== TASK BRIEF ==
Everything from the first line of the records to the line containing "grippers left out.", inclusive, is to be extracted exactly, and nothing more.

== DATA ENTRIES ==

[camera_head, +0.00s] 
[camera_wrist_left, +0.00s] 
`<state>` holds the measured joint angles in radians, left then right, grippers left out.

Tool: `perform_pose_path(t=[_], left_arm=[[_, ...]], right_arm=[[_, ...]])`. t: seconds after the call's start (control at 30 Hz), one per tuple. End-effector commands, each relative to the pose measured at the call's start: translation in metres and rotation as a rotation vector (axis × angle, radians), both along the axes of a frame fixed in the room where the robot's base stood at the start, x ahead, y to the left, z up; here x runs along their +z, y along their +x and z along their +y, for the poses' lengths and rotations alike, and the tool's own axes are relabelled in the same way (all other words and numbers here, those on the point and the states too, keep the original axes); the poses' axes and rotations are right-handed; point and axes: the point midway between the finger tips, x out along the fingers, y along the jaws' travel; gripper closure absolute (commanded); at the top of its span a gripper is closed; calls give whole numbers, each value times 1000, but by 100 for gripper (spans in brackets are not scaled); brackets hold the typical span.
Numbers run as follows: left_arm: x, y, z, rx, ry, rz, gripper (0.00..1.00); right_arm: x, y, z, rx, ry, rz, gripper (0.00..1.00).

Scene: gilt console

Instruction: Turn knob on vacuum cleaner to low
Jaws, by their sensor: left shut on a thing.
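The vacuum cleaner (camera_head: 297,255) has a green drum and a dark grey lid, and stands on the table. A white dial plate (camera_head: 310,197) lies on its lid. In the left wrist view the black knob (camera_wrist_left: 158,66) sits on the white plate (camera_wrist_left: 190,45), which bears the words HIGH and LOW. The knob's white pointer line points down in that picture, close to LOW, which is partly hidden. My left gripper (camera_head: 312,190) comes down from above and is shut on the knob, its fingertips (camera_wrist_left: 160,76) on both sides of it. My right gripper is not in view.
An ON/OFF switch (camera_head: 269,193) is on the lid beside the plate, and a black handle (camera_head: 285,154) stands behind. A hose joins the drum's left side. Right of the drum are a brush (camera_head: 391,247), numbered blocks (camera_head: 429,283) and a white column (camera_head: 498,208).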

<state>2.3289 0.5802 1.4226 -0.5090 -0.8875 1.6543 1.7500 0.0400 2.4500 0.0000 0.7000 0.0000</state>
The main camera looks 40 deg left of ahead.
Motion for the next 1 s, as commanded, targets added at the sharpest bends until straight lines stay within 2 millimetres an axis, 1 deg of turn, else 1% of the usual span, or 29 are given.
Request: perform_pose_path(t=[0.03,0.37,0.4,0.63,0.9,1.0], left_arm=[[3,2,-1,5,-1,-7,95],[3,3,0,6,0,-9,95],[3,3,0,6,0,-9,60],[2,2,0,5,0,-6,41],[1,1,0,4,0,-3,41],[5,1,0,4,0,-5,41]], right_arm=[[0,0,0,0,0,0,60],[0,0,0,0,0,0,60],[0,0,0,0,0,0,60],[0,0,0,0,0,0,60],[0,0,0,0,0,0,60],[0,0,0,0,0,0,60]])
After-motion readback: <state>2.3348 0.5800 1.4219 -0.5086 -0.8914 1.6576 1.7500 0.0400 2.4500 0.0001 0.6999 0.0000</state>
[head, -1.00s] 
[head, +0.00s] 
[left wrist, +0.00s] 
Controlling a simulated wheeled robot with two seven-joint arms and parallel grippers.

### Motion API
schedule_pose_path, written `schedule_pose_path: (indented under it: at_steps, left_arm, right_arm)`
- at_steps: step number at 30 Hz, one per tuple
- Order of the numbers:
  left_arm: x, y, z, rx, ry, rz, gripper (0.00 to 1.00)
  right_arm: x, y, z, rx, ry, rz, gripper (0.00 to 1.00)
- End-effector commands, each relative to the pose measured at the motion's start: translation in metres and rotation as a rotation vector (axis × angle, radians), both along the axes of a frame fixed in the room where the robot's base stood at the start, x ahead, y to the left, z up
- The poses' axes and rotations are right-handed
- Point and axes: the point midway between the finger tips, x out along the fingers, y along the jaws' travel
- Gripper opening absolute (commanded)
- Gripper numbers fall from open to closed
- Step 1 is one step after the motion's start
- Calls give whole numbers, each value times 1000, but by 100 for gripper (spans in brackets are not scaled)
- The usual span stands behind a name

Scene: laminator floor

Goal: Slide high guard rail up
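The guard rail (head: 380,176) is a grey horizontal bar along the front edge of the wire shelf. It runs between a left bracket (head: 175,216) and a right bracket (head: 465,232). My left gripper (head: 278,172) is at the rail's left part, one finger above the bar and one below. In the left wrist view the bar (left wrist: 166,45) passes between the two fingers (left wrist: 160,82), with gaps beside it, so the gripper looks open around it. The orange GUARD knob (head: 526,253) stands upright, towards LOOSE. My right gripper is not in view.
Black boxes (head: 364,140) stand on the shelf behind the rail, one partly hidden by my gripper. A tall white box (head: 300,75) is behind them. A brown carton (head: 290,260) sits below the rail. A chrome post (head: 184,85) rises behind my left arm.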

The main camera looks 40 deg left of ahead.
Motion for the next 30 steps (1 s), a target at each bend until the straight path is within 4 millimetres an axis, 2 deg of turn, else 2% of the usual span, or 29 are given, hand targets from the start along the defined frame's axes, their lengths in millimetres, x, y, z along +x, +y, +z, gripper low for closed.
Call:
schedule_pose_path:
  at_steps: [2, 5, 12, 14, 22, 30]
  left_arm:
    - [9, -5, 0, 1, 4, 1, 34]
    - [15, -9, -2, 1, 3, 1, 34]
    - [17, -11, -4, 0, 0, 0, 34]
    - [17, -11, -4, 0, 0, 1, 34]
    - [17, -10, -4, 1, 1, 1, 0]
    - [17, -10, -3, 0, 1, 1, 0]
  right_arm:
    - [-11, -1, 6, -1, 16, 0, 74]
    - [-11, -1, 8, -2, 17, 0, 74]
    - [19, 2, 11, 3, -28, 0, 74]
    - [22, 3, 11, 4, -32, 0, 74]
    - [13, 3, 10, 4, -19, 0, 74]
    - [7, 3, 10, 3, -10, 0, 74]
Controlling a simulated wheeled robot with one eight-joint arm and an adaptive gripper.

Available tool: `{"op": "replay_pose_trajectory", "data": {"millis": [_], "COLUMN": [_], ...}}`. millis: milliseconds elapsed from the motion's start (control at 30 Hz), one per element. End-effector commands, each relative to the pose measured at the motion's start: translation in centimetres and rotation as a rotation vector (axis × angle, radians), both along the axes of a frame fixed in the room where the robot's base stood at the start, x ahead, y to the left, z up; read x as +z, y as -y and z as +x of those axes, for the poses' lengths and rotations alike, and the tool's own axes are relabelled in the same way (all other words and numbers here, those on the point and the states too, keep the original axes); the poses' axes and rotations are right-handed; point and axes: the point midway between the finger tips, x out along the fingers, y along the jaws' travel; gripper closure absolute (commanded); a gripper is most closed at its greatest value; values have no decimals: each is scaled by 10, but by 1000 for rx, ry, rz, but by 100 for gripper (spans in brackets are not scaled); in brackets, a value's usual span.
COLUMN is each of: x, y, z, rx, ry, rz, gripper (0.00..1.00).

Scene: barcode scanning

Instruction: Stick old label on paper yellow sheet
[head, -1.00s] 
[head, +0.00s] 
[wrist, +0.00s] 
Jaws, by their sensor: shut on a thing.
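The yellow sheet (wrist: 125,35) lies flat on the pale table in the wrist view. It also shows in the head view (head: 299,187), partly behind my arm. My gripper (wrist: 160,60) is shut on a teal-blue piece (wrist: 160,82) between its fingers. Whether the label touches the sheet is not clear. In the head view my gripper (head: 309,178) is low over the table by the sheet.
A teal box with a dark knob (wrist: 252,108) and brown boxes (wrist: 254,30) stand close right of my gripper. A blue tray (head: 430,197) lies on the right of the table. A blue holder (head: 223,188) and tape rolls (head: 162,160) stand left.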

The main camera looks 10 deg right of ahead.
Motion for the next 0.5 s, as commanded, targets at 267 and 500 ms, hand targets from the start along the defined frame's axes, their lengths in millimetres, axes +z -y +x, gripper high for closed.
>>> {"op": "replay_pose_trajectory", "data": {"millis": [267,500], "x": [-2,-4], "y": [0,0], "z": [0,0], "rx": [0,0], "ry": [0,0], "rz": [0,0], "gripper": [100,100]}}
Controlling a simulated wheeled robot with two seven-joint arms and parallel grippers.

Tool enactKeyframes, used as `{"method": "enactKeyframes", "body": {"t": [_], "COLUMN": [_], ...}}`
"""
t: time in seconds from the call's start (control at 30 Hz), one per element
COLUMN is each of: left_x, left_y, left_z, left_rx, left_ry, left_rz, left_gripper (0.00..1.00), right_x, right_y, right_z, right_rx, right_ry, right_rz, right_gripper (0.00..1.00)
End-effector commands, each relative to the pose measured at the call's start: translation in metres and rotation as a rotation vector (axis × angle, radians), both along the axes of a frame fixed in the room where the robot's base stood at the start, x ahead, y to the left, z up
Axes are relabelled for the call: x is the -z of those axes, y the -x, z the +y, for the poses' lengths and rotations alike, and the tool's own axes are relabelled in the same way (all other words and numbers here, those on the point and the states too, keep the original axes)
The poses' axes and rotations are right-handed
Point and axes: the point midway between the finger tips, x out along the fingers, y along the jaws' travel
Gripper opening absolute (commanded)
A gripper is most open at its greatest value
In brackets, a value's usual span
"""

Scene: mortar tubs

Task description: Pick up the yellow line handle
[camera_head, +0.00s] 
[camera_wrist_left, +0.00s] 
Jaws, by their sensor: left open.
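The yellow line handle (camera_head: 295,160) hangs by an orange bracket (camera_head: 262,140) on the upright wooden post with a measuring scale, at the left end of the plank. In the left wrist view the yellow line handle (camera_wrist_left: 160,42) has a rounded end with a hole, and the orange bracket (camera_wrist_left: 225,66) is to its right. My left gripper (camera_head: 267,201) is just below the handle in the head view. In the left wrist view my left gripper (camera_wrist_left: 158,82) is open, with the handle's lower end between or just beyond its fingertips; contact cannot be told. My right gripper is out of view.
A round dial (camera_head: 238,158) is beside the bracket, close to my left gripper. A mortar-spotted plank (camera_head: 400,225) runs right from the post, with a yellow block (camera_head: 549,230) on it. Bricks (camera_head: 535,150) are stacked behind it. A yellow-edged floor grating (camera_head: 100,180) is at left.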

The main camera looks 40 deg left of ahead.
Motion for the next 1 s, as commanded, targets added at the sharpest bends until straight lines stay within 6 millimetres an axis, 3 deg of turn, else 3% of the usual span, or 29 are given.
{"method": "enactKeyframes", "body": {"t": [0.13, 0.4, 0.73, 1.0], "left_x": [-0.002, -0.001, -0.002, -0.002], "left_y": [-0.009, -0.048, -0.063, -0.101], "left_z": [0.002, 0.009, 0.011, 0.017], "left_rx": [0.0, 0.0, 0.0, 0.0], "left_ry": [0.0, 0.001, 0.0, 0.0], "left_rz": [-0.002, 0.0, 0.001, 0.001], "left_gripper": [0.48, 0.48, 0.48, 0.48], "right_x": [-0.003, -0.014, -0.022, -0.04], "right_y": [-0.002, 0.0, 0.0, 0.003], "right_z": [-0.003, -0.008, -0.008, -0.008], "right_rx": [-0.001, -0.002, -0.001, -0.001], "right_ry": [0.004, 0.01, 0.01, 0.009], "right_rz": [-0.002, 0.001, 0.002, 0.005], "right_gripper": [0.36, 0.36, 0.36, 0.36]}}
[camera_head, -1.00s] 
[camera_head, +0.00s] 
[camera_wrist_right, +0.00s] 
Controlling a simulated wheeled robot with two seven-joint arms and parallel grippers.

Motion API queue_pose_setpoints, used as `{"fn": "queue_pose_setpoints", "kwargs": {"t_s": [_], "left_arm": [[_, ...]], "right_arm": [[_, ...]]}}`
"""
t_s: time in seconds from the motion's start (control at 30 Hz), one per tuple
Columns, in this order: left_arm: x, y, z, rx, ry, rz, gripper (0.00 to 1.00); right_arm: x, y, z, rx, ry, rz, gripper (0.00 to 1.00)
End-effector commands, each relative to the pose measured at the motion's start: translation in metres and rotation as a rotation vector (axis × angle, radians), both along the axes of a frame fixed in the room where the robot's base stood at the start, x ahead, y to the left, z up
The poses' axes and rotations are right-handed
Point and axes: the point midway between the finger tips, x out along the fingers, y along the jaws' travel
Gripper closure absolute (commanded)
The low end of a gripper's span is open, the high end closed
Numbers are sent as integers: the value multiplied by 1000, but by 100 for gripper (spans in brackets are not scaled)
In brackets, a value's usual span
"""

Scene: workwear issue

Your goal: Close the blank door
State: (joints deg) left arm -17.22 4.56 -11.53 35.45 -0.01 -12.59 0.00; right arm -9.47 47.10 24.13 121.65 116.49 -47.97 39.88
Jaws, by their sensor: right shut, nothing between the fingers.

== FINISHED ANSWER ==
[camera_head, +0.00s] 
[camera_wrist_left, +0.00s] 
`<state>` holds the measured joint angles in radians, left then right, grippers left out.

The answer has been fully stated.